David Leister, a London-based artist-filmmaker active since the 1980s, showed two new works that mixed serious subjects with humor and innovation. Blinder (2005) is a 16mm film that engages with the traditions of structural film in a “what you see is what you get” manner: the image of the film that Leister shot is not only what you see on the screen but also generates the sound of the film via the optical soundtrack produced by the image. Leister shoots Venetian blinds in front of a window and the actual shape of the lines, as the blinds are opened and closed, modulates the sound produced. It sounds like a crude, noisy 1950s analog synthesizer, transforming as light and shadow are cast over the blinds, or as the camera tilts up and down them. The Mission (2014) is a handmade film which Leister created as a photogram from a 35mm trailer for the 1996 film Mission: Impossible. Leister’s film recalls Peter Gidal’s writings on structural-materialist film as an “anti-illusionist” form: the “action” shown in the Tom Cruise trailer is no comparison to the twisting and bending of the visible film strip image, with audio gleefully sliding in and out of sync, the familiar theme awash in a cacophony of noise.
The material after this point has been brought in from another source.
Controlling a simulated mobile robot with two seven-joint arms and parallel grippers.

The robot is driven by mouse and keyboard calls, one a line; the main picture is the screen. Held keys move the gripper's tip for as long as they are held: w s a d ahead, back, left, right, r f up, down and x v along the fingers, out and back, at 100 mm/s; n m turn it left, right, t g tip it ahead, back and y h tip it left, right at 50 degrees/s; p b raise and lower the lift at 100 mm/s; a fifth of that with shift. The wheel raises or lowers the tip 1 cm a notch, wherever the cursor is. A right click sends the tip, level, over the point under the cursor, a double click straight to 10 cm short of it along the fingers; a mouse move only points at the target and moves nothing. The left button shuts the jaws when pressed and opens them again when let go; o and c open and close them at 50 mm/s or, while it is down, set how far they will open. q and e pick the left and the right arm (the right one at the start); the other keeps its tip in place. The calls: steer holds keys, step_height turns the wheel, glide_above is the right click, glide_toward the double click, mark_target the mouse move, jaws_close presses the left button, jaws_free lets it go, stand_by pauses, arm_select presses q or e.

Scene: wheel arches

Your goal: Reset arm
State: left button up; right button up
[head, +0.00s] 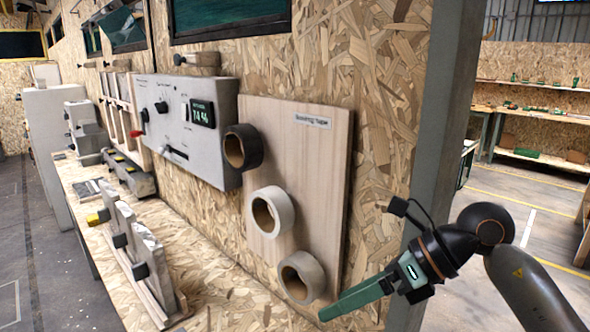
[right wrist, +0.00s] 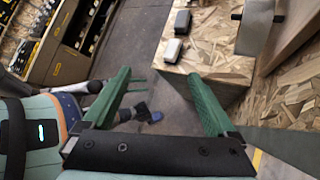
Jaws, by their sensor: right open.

These two small works by Leister, showing playful irreverence towards two opposite but very seriously entrenched camps of film (structural-materialism on the one hand and high Hollywood aesthetics on the other), signal that artists working in the “other cinema” should be critical of all cinematic convention—not just the dominant mainstream, but also the clichés of a studious and painfully earnest “artist film.”